─── Records provided ───
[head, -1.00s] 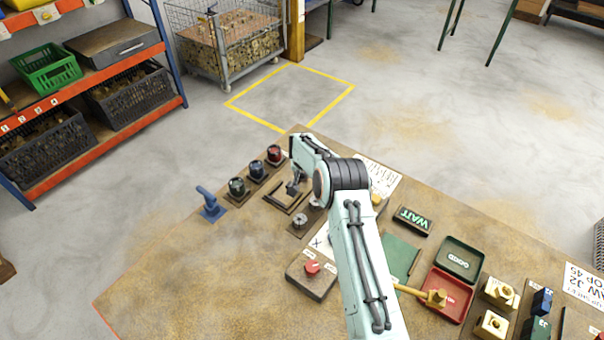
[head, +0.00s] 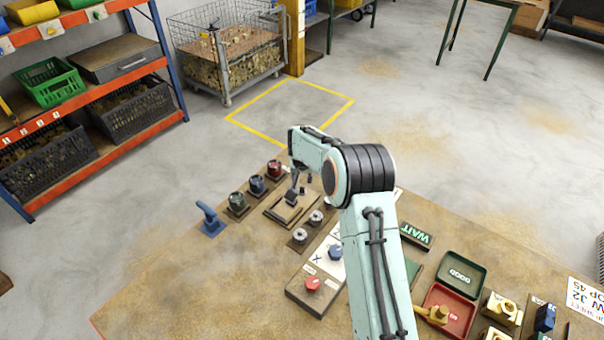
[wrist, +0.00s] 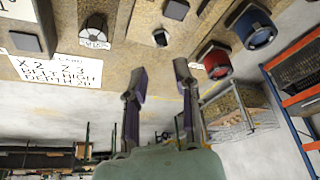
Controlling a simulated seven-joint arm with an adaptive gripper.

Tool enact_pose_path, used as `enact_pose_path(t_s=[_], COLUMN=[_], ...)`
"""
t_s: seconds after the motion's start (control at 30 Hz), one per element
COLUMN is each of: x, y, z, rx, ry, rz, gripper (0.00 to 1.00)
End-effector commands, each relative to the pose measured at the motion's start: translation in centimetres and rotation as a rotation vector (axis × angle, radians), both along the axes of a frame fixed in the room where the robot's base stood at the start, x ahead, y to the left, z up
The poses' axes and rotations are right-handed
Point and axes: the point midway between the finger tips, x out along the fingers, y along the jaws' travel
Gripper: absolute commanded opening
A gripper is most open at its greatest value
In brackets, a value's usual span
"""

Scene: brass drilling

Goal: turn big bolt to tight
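I cannot tell for certain which thing is the big bolt. A blue knob-like head (head: 335,252) sits on a white card marked X, beside my arm. A red round knob (head: 312,284) sits on a brown box just in front of it. My arm hides part of the bench to the right.
Two grey round pieces (head: 299,237) sit nearer. A green GOOD tray (head: 460,272) and a red tray (head: 447,310) lie right.

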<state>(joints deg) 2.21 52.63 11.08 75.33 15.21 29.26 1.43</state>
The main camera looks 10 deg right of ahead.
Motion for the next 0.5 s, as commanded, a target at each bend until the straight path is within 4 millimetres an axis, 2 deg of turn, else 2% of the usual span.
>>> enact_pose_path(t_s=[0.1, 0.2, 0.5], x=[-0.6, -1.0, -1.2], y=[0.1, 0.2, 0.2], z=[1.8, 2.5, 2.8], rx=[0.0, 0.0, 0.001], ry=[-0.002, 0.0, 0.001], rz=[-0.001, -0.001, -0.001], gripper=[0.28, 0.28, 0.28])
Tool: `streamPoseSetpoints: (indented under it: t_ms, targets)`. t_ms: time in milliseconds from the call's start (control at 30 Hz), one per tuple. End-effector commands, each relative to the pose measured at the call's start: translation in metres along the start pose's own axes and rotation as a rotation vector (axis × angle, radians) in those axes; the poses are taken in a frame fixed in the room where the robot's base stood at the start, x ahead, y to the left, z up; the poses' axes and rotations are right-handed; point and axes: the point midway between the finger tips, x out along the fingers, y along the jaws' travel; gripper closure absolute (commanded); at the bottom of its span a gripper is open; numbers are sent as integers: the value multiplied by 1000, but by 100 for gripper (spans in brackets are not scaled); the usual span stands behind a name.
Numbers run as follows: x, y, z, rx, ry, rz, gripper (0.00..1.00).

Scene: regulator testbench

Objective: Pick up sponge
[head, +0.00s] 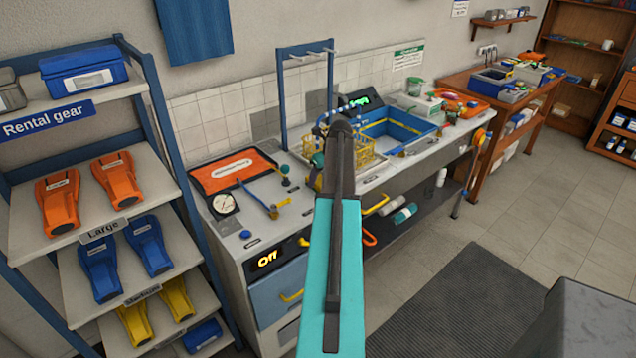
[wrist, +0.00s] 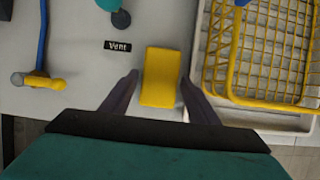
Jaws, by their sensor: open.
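The sponge (wrist: 161,77) is a yellow block lying on the light bench top in the wrist view. My gripper (wrist: 160,82) is open, with one dark finger on each side of the sponge's near end. A gap shows between the sponge and each finger, and I cannot tell the height of the fingertips above the bench. In the head view my teal and dark arm reaches over the bench and hides the sponge and most of the gripper.
A yellow wire basket (wrist: 265,45) stands in a pale tray just right of the right finger. A "Vent" label (wrist: 118,45) and a yellow-ended blue lever (wrist: 40,80) lie to the left. The blue sink (head: 400,130) is farther along the bench (head: 245,240).

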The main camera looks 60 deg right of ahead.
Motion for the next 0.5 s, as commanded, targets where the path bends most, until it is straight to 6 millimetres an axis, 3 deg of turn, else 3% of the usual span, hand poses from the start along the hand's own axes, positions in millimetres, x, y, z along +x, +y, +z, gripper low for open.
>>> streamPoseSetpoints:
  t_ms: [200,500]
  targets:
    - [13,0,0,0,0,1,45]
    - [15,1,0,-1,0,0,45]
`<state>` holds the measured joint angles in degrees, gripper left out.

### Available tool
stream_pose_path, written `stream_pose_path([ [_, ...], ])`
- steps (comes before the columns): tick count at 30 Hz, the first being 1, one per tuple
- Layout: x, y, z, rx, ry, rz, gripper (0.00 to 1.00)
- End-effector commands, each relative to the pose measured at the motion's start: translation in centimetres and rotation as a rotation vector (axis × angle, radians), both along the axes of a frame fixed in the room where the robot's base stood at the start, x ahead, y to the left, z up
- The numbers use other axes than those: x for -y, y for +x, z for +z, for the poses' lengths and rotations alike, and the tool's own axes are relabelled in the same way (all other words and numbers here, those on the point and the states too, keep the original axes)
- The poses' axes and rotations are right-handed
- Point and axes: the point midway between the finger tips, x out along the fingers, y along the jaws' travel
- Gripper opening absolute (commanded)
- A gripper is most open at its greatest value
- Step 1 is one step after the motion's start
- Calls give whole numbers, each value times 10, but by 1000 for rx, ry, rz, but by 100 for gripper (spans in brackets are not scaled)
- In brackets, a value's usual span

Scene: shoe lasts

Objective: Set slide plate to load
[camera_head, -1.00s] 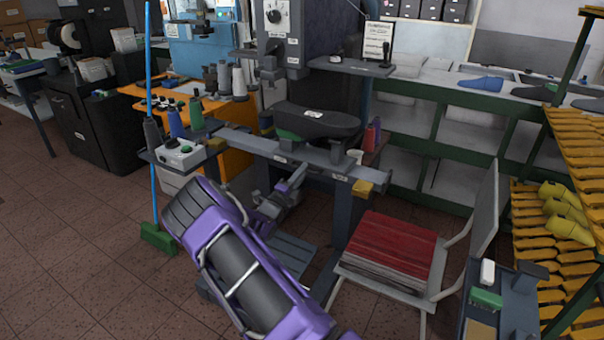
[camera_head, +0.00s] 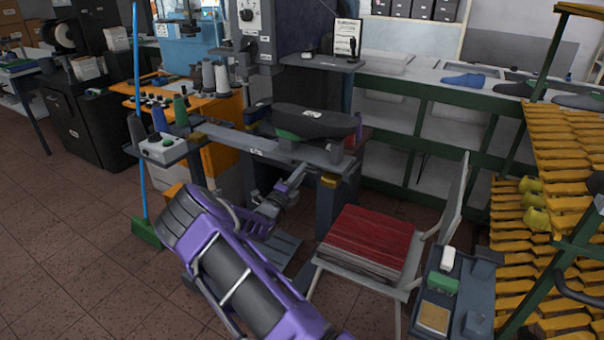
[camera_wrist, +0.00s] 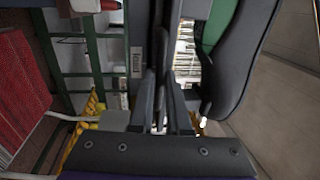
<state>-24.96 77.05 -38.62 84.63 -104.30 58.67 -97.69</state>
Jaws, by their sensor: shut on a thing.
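The slide plate (camera_head: 287,137), with a green pad at its left end, sits toward the right end of the grey rail (camera_head: 240,145) of the machine. A long black shoe-shaped piece (camera_head: 320,122) lies on top. My gripper (camera_head: 300,172) reaches up from below to the plate's near side. In the wrist view its fingers (camera_wrist: 161,118) are shut on a narrow dark handle (camera_wrist: 160,55). The black piece (camera_wrist: 240,65) and green pad (camera_wrist: 217,24) show right of the fingers. A small white label (camera_wrist: 136,62) on the rail is left of them, too small to read surely.
A chair with a red seat (camera_head: 368,242) stands close right of my arm. A small grey stand (camera_head: 455,290) and a rack of yellow lasts (camera_head: 550,170) are further right. A control box (camera_head: 163,148) is by the rail's left end. Floor is clear at the left.

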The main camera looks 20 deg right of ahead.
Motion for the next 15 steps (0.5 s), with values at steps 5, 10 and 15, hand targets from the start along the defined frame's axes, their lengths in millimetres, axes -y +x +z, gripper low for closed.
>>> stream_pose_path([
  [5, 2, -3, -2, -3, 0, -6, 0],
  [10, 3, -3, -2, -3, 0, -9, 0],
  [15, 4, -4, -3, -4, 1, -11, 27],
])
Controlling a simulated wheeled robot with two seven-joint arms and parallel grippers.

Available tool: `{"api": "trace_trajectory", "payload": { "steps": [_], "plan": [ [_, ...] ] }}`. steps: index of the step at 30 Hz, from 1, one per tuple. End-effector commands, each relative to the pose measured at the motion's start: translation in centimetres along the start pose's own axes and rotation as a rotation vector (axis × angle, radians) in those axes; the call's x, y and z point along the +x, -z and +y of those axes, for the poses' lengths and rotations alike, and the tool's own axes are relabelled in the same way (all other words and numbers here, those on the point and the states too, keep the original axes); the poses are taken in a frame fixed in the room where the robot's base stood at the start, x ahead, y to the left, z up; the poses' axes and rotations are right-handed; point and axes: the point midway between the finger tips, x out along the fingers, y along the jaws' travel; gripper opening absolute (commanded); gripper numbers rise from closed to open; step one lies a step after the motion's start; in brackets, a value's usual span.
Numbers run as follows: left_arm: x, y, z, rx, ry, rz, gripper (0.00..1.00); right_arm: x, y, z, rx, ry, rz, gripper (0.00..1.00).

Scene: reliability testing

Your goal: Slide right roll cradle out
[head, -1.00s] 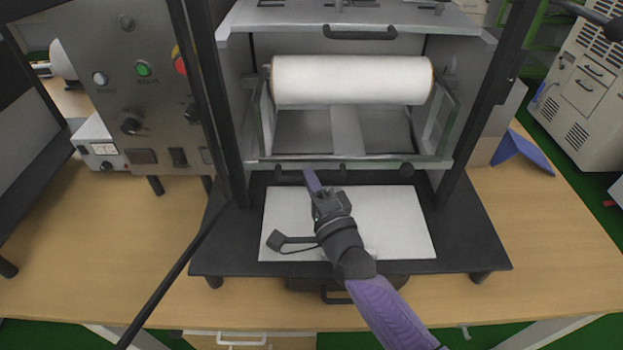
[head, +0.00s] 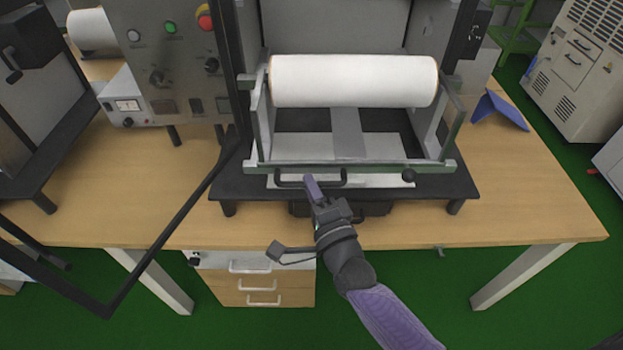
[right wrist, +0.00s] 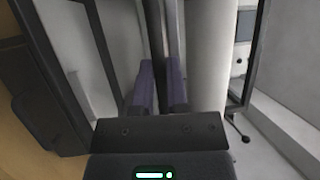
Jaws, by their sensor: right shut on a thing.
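The roll cradle (head: 385,167) is a grey metal frame that carries a wide white roll (head: 352,81). Its front rail reaches over the white plate (head: 386,181) in front of the machine. My right gripper (head: 312,187) is shut on the handle. In the right wrist view, the purple fingers of the right gripper (right wrist: 160,88) stand on both sides of a dark bar, and the roll (right wrist: 207,60) is beside them. My left gripper is not in view.
The machine's black base (head: 235,186) stands on a wooden table (head: 540,215). A control panel (head: 165,62) is left of the cradle, and a black bar frame (head: 178,225) angles across the front left. A blue folded piece (head: 500,110) lies at the right. Table in front right is clear.

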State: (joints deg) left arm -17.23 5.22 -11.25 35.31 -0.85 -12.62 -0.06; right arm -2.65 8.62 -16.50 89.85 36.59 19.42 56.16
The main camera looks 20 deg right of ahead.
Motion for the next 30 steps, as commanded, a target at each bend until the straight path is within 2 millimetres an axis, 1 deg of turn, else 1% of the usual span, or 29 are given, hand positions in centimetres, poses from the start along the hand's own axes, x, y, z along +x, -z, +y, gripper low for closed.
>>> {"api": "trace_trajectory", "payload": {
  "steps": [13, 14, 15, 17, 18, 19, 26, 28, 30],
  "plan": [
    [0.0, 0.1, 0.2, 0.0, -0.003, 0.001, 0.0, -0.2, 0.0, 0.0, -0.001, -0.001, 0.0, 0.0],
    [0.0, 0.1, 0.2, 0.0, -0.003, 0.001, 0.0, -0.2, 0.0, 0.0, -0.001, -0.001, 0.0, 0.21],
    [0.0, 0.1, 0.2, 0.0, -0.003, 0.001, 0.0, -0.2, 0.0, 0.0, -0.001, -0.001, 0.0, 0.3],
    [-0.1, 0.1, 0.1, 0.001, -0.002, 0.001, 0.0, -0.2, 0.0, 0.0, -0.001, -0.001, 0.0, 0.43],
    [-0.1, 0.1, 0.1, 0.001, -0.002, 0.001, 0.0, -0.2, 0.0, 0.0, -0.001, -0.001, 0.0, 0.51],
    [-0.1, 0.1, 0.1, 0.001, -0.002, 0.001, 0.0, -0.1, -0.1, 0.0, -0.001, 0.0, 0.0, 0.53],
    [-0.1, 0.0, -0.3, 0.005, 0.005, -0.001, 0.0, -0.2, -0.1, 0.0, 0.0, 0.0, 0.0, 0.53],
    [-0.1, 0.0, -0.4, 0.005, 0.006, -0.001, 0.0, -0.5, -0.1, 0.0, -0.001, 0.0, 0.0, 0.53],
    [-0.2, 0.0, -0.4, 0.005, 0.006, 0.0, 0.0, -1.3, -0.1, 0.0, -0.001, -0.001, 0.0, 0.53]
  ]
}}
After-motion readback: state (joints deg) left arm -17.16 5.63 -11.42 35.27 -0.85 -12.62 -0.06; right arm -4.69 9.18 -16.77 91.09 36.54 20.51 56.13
───
**Stated problem**. Please extract exactly the lines of the data, from the first through the line containing "Scene: brass drilling", and add no pictures to the copy.

**Answer for this exercise**.
[head, -1.00s] 
[head, +0.00s] 
[wrist, +0.00s] 
Controlling a simulated seven-joint arm with an adaptive gripper.

Tool enact_pose_path, used as `enact_pose_path(t_s=[_], COLUMN=[_], ...)`
"""
t_s: seconds after the motion's start (control at 30 Hz), one per element
COLUMN is each of: x, y, z, rx, ry, rz, gripper (0.00 to 1.00)
End-effector commands, each relative to the pose measured at the motion's start: translation in centimetres and rotation as a rotation vector (axis × angle, radians), both along the axes of a frame fixed in the room where the robot's base stood at the start, x ahead, y to the left, z up
The poses' axes and rotations are right-handed
Point and axes: the point midway between the finger tips, x out along the fingers, y along the jaws' travel
Gripper: absolute commanded opening
A gripper is most open at its greatest value
In brackets, a value's usual span
"""

Scene: brass drilling

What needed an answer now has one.